Print the lines from the one that contains "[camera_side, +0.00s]" to the one that contains "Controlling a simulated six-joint", inclusive, exactly as they appear, and please drop any pictures.

(Manipulation episode records)
|---|
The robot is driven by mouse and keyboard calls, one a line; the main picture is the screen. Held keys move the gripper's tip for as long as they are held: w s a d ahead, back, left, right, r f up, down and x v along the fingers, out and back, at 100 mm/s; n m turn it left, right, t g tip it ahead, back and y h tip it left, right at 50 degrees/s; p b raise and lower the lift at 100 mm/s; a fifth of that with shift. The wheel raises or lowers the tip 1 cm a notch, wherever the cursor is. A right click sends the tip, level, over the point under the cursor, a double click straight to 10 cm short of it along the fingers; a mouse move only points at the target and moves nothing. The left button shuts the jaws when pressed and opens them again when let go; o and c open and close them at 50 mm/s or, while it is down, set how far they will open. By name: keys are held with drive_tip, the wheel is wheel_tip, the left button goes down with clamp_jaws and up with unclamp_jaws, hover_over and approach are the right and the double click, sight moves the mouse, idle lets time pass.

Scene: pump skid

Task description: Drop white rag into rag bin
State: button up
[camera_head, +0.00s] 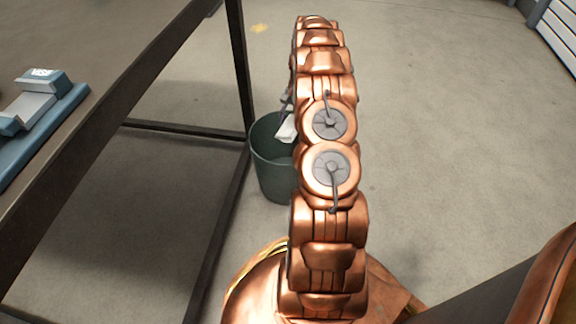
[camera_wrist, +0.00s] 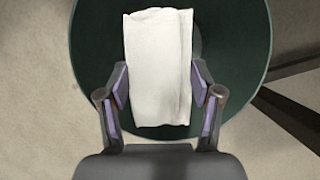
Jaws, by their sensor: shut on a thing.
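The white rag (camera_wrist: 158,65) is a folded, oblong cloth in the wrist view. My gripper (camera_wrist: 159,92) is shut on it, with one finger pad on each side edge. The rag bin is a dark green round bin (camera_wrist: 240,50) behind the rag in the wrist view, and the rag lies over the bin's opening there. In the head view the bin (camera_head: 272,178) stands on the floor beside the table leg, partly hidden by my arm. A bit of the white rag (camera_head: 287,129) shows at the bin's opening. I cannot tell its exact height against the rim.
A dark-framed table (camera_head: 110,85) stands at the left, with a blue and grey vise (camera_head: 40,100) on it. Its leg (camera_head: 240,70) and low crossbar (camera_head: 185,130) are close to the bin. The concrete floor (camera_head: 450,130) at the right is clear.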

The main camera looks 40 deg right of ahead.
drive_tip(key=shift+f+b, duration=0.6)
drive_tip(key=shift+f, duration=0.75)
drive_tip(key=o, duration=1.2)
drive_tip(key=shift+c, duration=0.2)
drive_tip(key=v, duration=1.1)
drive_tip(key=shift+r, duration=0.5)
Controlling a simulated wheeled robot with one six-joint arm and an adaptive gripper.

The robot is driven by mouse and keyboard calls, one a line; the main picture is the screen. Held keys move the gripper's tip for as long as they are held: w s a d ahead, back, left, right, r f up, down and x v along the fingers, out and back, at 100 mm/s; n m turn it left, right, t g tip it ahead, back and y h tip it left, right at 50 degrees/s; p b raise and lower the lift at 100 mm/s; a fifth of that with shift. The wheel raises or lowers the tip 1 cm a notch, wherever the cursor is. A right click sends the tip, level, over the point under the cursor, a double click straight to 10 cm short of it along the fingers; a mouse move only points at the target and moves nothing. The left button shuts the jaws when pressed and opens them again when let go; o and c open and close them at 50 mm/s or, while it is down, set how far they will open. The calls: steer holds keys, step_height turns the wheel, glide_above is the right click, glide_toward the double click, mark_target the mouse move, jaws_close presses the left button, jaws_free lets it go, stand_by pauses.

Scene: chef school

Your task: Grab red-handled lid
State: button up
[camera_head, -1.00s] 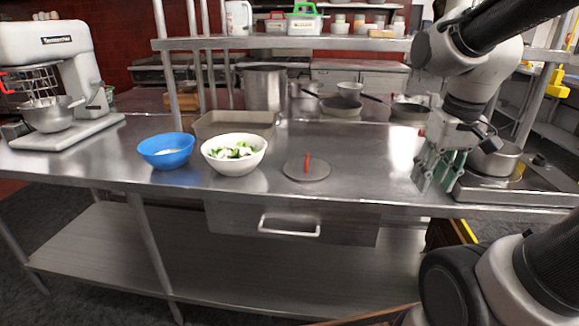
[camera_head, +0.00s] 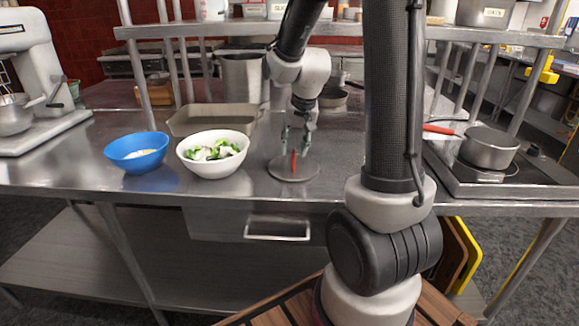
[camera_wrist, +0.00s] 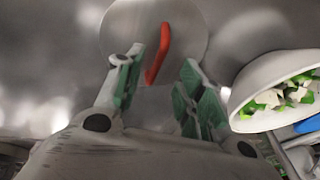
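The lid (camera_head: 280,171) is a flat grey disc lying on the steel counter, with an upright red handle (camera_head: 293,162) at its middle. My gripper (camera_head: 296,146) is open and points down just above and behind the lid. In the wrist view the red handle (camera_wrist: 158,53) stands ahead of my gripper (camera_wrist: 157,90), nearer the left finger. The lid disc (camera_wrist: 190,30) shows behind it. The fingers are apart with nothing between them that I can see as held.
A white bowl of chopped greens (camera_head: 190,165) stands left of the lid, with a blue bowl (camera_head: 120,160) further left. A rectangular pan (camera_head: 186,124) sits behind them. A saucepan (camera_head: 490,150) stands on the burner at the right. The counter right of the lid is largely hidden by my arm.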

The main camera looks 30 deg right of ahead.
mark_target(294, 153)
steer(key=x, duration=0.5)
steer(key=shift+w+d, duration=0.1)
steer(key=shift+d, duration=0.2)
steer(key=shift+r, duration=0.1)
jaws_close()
|---|
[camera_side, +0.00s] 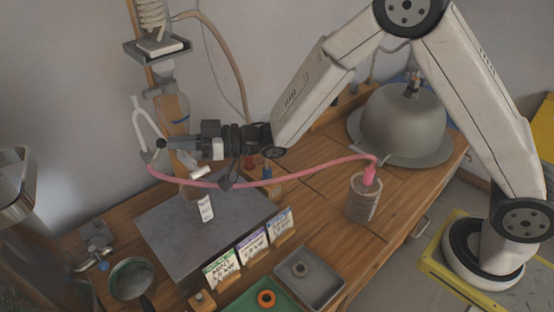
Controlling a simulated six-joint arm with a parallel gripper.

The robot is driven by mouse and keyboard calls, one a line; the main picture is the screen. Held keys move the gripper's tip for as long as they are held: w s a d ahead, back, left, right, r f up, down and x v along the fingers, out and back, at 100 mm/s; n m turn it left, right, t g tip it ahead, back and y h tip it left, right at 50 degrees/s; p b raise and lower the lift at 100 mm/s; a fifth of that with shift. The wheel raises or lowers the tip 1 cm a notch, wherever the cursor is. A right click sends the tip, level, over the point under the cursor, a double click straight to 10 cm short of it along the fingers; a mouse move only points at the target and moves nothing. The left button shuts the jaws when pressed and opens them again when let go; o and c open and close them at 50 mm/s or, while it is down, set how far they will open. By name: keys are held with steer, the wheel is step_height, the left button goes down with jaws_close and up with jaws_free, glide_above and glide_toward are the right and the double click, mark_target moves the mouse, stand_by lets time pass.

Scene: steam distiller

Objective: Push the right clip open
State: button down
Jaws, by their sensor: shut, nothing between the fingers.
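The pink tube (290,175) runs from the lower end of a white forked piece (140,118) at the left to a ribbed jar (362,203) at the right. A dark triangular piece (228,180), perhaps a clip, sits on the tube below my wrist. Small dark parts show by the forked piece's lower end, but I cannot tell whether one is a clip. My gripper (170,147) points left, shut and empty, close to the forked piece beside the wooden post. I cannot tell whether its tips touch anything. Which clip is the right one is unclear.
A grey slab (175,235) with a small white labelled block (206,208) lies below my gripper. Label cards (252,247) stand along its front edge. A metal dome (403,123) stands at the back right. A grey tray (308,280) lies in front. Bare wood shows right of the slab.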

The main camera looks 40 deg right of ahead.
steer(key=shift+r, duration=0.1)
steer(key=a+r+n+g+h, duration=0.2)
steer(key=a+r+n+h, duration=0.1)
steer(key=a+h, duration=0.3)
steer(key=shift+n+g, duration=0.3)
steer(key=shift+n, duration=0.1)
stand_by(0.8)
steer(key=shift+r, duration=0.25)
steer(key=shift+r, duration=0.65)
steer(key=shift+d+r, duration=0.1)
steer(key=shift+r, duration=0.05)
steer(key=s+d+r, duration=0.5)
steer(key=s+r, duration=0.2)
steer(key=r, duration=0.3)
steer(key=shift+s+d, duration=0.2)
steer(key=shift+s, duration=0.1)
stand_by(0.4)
|---|
- **THE COMPLETED TASK**:
[camera_side, +0.00s] 
Controlling a simulated six-joint arm with a parallel gripper.

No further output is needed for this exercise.